41 En zij maakten in die dagen een kalf en brachten een offer aan die afgod, en zij waren verblijd over de werken van hun handen. 42 En God keerde Zich af en gaf hen over om het hemelleger te dienen, zoals er geschreven is in het boek van de Profeten: Hebt u de veertig jaar in de woestijn ook slachtoffers en offers aan Mij gebracht, huis van Israël? 43 Ja, u hebt de tent van Moloch meegedragen en de ster van uw god Remfan, de afbeeldingen die u gemaakt hebt om ze te aanbidden. Ik zal u daarom wegvoeren, verder dan Babylon. 44 Bij onze vaderen in de woestijn was de tent van de getuigenis, zoals Hij Die tot Mozes sprak, hem had opgedragen deze te maken overeenkomstig de afbeelding die hij gezien had. 45 Ook brachten onze vaderen die, nadat zij hem ontvangen hadden, met Jozua in het land dat de heidenen bezaten die God voor onze vaderen uit verdreven heeft. Zo bleef het tot de dagen van David toe, (Handelingen 7:41-45)
Stefanus gaat maar door met hoe het volk Israël niet trouw was in hun relatie met de God van hun vader Abraham. Stefanus haalt een gedeelte uit Amos aan, een gedeelte waarin God misselijk wordt van alle religieuze uitingen. Want ze kunnen offeranden brengen, maar als ze gerechtigheid niet nastreven dan dienen ze niet werkelijk een rechtvaardige God.
Een vraag die we onszelf zouden kunnen stellen is wat de link is tussen deze verschillende generaties waar al snel honderden jaren tussen zit. Gaat het dan alleen over de manier waarop ze God dienen of is er een sterker verband. In Exodus 33, waar beschreven wordt hoe God Zich openbaart aan Mozes, kunnen we namelijk lezen dat God het niet bij 1 generatie laat zitten. Wat wij nu doen heeft ook effect op de generaties na ons.
En dat is nu net het probleem, de fout die de generatie in de woestijn maakte en de generatie in ballingschap maakt de generatie in de tijd van Jezus ook nog steeds. En dat is wat Stefanus wil doorgeven aan deze mannen. Israël heeft zo vaak in de geschiedenis laten zien dat ze niet trouw blijven aan hun God. Ze zagen maar niet wat de weg was die God wilde gaan.
En daarom moet er een generatie komen die hier een halt aan toe durft te roepen. Een generatie die zegt dat het genoeg is en nu echt tijd is om God te gehoorzamen.
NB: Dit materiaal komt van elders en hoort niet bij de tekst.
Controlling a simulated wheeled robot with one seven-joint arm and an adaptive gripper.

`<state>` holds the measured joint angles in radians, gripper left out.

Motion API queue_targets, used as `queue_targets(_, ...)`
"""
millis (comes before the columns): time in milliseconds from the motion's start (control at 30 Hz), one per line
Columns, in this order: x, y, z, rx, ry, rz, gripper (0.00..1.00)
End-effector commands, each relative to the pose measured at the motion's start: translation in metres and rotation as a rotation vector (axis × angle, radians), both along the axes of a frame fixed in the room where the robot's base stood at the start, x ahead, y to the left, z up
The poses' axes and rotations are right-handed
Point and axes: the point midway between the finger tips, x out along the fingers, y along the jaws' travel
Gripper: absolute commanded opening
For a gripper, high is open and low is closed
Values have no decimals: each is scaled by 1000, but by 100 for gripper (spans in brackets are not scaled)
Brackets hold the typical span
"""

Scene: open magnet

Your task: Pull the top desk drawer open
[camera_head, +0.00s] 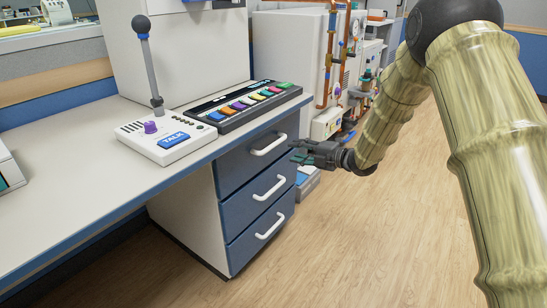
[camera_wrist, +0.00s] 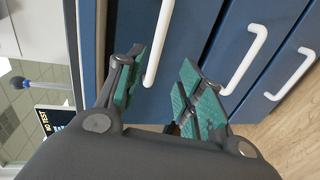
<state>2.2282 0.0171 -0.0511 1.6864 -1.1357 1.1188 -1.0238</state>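The top desk drawer (camera_head: 240,165) is blue and looks closed, flush with the two drawers below it. Its white bar handle (camera_head: 268,146) also shows in the wrist view (camera_wrist: 158,45). My gripper (camera_head: 297,152) is just right of this handle in the head view, with a small gap visible. In the wrist view my gripper (camera_wrist: 157,82) is open and empty, its green-padded fingers apart. The top handle appears in line between them, ahead of the fingertips. Contact cannot be made out.
The middle handle (camera_head: 269,187) and bottom handle (camera_head: 270,225) are below. A small bin (camera_head: 306,183) is on the floor behind my gripper. The wooden floor (camera_head: 375,235) in front is clear.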

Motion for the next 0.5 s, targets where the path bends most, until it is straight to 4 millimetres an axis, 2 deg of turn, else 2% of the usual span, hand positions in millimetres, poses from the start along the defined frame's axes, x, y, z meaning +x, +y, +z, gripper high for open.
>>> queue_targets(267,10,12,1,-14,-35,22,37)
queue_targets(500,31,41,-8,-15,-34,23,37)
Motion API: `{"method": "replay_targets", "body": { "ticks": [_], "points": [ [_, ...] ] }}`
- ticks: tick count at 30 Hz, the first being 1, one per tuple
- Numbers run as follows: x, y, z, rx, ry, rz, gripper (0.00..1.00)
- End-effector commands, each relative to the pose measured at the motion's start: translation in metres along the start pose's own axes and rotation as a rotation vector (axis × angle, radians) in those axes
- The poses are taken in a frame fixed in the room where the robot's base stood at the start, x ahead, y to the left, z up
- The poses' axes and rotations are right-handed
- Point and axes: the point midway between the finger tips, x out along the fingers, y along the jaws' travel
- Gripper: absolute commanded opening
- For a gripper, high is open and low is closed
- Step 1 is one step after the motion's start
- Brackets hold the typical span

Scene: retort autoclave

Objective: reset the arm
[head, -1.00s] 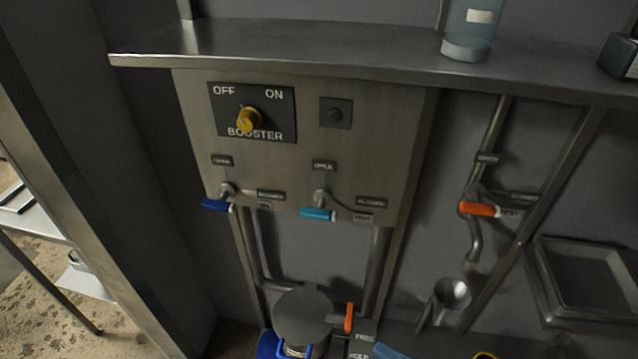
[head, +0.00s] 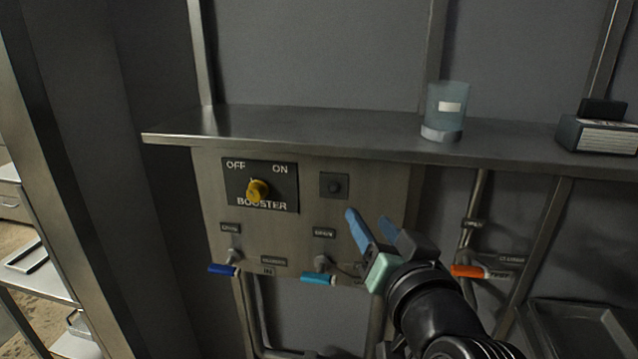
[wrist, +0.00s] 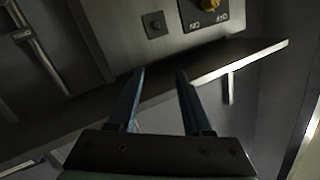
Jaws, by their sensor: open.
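My gripper (head: 374,228) is in the head view, in front of the right part of the steel control panel (head: 300,232). Its two blue fingers are apart with nothing between them. In the wrist view my gripper (wrist: 160,75) also shows open and empty, with the shelf edge (wrist: 215,68) crossing behind the fingers. The panel carries a yellow booster knob (head: 258,190) between OFF and ON labels, and a small dark button (head: 334,186). The knob also shows at the top of the wrist view (wrist: 209,4). I cannot tell the exact gap between fingers and panel.
A steel shelf (head: 300,130) runs above the panel, with a clear beaker (head: 446,110) and a dark box (head: 600,132) on it. Below are a dark blue handle (head: 222,270), a light blue handle (head: 318,279) and an orange handle (head: 468,271). A tray (head: 580,325) is at lower right.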

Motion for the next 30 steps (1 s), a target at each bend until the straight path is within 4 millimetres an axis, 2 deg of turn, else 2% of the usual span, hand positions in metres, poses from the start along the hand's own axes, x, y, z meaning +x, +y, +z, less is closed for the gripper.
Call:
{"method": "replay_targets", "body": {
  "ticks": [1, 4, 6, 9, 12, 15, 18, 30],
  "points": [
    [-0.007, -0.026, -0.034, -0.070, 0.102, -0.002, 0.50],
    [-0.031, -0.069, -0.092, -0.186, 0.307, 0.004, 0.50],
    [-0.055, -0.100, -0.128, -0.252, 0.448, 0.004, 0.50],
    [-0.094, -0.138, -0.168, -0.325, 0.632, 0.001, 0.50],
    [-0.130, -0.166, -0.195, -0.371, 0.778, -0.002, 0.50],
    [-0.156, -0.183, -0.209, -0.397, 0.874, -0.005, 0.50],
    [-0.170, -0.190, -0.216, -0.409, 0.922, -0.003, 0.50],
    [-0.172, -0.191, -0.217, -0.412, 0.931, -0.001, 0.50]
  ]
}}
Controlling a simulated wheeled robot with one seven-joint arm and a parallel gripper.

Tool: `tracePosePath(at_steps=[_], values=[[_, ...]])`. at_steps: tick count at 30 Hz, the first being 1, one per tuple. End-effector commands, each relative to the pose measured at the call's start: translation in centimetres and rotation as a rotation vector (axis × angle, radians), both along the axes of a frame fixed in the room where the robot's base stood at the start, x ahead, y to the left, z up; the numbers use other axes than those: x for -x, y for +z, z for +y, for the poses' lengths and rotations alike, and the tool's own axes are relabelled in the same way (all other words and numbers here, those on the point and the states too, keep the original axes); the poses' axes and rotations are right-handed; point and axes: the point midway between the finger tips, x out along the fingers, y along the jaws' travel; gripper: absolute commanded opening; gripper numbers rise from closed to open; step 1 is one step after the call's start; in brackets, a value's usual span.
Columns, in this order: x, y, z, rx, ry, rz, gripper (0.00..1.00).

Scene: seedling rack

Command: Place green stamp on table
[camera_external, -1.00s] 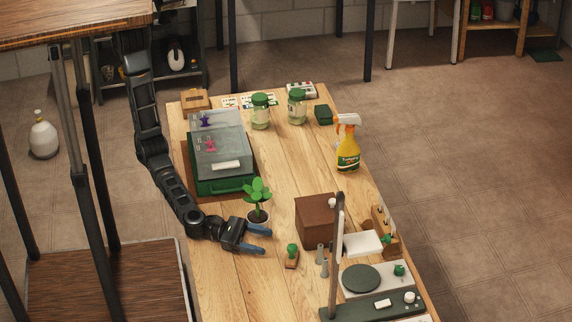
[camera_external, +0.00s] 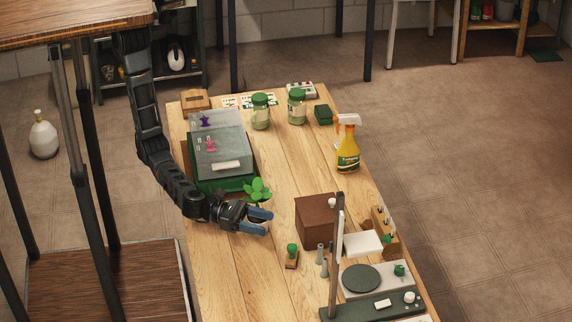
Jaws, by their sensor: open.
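The green stamp (camera_external: 292,254), with a round green knob on a brown base, stands upright on the wooden table (camera_external: 229,276). My gripper (camera_external: 270,222) is open and empty above the table, up and to the left of the stamp in the picture. Its two blue fingers are spread apart and do not touch the stamp. The gripper partly hides the potted plant (camera_external: 257,189); its pot is out of sight.
A brown box (camera_external: 315,220) stands right of my gripper. Small grey cylinders (camera_external: 321,254) stand close to the stamp's right. A green tray with a clear cover (camera_external: 222,144) and a spray bottle (camera_external: 348,150) are farther back. The table left of the stamp is clear.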

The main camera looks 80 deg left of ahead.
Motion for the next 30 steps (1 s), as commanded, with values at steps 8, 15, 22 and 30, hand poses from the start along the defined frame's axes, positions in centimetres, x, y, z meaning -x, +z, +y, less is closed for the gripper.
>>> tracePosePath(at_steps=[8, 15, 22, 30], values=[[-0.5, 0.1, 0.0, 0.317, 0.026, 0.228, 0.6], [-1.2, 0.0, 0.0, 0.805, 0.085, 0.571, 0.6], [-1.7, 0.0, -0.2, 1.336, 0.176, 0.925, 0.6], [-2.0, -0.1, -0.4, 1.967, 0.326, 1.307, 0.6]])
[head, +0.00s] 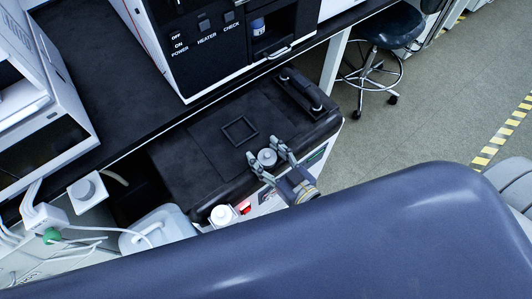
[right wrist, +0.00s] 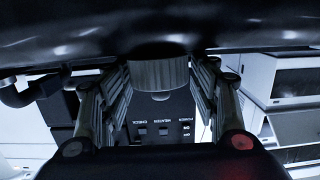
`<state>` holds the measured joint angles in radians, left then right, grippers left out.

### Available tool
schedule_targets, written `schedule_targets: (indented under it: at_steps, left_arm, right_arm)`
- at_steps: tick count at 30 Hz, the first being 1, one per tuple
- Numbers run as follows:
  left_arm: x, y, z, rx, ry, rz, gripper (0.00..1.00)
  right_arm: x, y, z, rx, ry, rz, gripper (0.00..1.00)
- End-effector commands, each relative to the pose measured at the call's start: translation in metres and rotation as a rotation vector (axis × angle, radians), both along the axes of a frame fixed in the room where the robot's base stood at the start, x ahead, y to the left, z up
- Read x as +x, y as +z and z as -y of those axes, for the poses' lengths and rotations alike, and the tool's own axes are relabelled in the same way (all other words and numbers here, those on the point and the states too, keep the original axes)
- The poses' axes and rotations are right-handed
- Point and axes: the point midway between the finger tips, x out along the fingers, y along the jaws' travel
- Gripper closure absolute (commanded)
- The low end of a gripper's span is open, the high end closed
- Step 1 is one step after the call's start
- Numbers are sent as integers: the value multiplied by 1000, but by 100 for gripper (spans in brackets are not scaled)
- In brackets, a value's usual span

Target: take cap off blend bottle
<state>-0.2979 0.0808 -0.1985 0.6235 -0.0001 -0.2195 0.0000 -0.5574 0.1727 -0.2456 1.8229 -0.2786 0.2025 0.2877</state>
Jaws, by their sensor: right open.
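A grey ribbed round cap (head: 267,157) sits at the front edge of a large black container (head: 190,160), seemingly the blend bottle; no readable name shows. My right gripper (head: 267,159) is open, with one finger on each side of this cap. In the right wrist view the cap (right wrist: 160,73) sits between the spread fingers of the gripper (right wrist: 160,85), against a dark surface at the top. Gaps show beside the cap, though exact finger contact is hard to tell. My left gripper is out of view.
A white-capped bottle (head: 222,214) and a translucent jug (head: 158,229) with tubing stand left of the gripper. Another pale cap (head: 88,190) is further left. A dark bench (head: 105,45) with instruments runs behind. A stool (head: 385,30) stands on open floor at right.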

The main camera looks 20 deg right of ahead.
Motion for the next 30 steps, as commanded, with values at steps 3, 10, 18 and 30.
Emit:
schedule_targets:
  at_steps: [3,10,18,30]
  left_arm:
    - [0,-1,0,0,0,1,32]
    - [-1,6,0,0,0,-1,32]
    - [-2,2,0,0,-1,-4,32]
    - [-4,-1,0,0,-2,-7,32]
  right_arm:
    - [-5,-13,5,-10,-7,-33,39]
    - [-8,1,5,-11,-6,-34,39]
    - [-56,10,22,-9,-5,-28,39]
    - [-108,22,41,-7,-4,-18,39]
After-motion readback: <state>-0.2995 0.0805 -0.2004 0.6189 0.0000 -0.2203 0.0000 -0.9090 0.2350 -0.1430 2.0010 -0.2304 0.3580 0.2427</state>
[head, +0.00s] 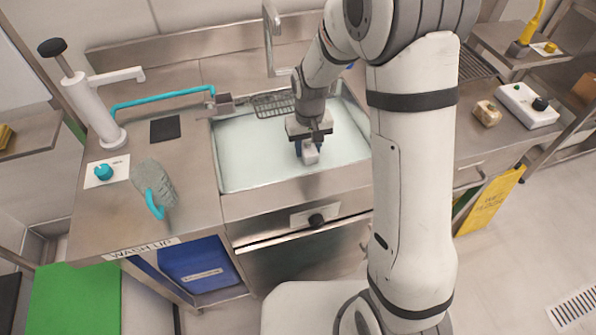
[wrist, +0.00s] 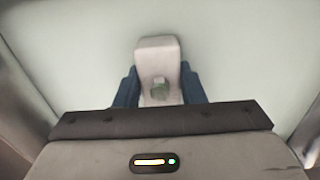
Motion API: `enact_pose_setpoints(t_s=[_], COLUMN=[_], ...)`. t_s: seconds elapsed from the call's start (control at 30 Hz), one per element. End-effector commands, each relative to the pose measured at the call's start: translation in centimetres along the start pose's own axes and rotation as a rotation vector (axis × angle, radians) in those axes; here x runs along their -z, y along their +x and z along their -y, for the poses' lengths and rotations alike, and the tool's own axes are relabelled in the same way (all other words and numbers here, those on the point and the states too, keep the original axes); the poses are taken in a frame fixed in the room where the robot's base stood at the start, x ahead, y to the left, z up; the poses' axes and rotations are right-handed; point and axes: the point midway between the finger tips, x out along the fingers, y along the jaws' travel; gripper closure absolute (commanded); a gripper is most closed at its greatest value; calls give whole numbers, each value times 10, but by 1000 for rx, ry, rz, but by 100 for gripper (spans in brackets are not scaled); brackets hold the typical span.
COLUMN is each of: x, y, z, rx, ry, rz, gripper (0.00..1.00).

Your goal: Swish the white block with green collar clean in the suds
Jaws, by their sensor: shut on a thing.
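The white block (head: 310,153) is in my gripper, over the sink basin of pale suds (head: 240,158). In the wrist view the block (wrist: 158,55) stands out between the two blue fingers of my gripper (wrist: 158,92). My gripper (head: 308,150) is shut on the block and points down. I cannot tell whether the block's lower end touches the suds. The part of the block inside the jaws is hidden.
A metal faucet (head: 271,35) and a wire rack (head: 275,104) stand at the basin's back edge. A grey brush-like thing with a teal handle (head: 154,185) lies on the left counter near a white pump (head: 95,105). The basin's left side is clear.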

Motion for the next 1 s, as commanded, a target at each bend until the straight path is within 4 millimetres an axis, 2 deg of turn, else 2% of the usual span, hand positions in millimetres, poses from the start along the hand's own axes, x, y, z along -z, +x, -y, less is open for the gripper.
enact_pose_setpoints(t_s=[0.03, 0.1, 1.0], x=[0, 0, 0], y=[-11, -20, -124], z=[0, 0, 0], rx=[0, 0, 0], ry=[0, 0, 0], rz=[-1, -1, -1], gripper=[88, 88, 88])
En wij kunnen die generatie zijn, wij kunnen wel degelijke er aan werken dat de toekomst er anders uit komt te zien.
Dat de generatie voor ons ons dit geloof heeft gegeven betekent niet dat we alles vanzelf moeten accepteren. Wij moeten onze eigen keuzes leren maken en op een punt durven te komen waarin we zelf nadenken. Echt niet alles wat onze voorouders deden was goed in Gods ogen. Het is mogelijk om een generatie te zijn die radicale veranderingen teweeg brengt. Het is mogelijk om God te dienen vanuit een blanco geloof.